Ini adalah aksi protes rakyat Irak yang kedua dalam bulan ini. Bentrokan demonstran dengan pasukan keamanan terjadi dalam protes dua pekan lalu yang menewaskan 157 orang dan lebih dari 6.000 lainnya terluka.

Stabilitas di Irak terus menjadi rapuh dalam beberapa tahun terakhir setelah pendudukan asing untuk menggulingkan Presiden Sadam Husein. Irak terjebak dalam perang saudara dan pemberontakan oleh kelompok Negara Islam (atau ISIS) pada kurun 2003 hingga 2017.

Namun dua tahun terakhir situasi tetap tidak stabil dengan pemerintahan yang diwarnai persaingan sektarian, dan korupsi yang membuat pemerintah tidak efektif dan ekonomi negara kaya minyak ini memburuk.

Media setempat, The Baghdad Post, melaporkan bahwa pada hari Jumat, delapan pemrotes tewas di Baghdad, kata Komisi Hak Asasi Manusia Irak. Paling tidak lima orang dari mereka adalah para demonstran yang diserang dengan tabung gas air mata di Baghdad, kata sumber-sumber keamanan.

Di wilayah selatan yang didominasi Islam Syiah, setidaknya enam pemrotes tewas ketika anggota milisi Asaib Ahl al-Haq (AAH) yang didukung Iran menjaga kantor lokal kelompok itu di kota Nasiriya. Milisi melepaskan tembakan setelah para pengunjuk rasa mencoba membakar kantor itu, kata sumber-sumber keamanan yang dikutip Reuters.
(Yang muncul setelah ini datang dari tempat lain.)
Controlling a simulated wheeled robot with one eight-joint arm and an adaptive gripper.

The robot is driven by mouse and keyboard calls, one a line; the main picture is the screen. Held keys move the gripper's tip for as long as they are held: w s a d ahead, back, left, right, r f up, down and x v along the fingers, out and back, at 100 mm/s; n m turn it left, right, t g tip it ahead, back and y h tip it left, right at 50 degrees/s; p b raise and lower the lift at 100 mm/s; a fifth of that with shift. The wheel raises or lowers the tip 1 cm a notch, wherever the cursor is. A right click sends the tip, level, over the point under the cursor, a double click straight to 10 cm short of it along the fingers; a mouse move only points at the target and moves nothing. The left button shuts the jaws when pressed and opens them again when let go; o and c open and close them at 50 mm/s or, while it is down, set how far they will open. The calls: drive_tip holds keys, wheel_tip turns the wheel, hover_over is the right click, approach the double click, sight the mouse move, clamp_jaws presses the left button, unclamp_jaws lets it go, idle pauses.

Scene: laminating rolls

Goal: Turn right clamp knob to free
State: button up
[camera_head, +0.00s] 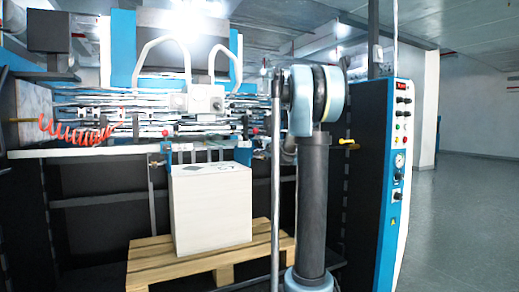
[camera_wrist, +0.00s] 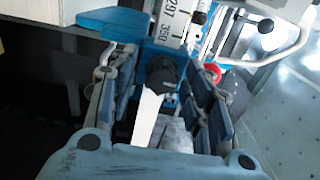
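In the wrist view, a black round knob (camera_wrist: 162,76) sits on a blue bracket below a white scale (camera_wrist: 174,22) marked 297 and 350. It looks like the clamp knob. My gripper (camera_wrist: 166,70) is open, with one finger to the left of the knob and one to the right. I see a gap on both sides, so the fingers do not appear to close on it. How far the fingertips reach along the knob is hard to tell. In the head view my own arm hides the gripper and this knob.
A red knob (camera_wrist: 212,70) is close beside the right finger. In the head view, a white paper stack (camera_head: 212,208) stands on a wooden pallet (camera_head: 150,268) below the machine's rail. A control panel (camera_head: 397,160) is at right, with open floor (camera_head: 470,200) beyond.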

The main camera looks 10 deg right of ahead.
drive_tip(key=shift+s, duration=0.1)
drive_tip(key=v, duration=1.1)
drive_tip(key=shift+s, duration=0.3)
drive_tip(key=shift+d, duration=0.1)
Di kota Amara, delapan orang tewas, termasuk enam pengunjuk rasa, satu anggota AAH, dan satu perwira intelijen, kata sumber kepolisian. Seorang pengunjuk rasa terbunuh di Samawa.

Juru bicara Kementerian Dalam Negeri Khalid al-Muhanna mengatakan sedikitnya 68 anggota pasukan keamanan juga terluka.

Pemerintah telah berjuang untuk mengatasi keluhan-keluhan rakyat sejak protes rakyat digelar di Baghdad pada 1 Oktober, dan kemudian menyebar ke kota-kota di selatan. Protes ini terhadap pemerintah yang dinilai tidak kompeten dan korup.

Kerusuhan ini menjadi tantangan terbesar Perdana Menteri Adil Abdul Mahdi sejak ia menjabat satu tahun yang lalu. Dia menjanjikan reformasi pemerintahan dan perombakan kabinet, namun rakyat justru semakin tidak puas dengan pemerintahan sekarang.

Penggunaan Kekuatan Berlebihan

Pada demonstrasi awal Oktober dengan banyak korban, pemerintah dituding menggunakan kekuatan secara berlebihan. Namun pada kali ini, hal yang sama dilakukan oleh pasukan keamanan, kata Fadhil al-Garawi, anggota Komisi Hak Asasi Manusia Irak seperti dikutip The Baghdad Post.

Ini bisa jadi napas terakhir untuk menyelamatkan negara. Tantangan terbesar dalam demonstrasi ini adalah ujian baru pasukan keamanan, yang telah ditugaskan untuk melindungi demonstrasi.

"Ada banyak pelanggaran dalam demonstrasi sebelumnya, penyalahgunaan dan penggunaan kekuatan yang berlebihan dengan menembakkan peluru tajam, senjata karet, gas air mata dan penangkapan tanpa pandang bulu," tambahnya. "Itu adalah hari hitam untuk kebebasan berekspresi di negara demokratis ini."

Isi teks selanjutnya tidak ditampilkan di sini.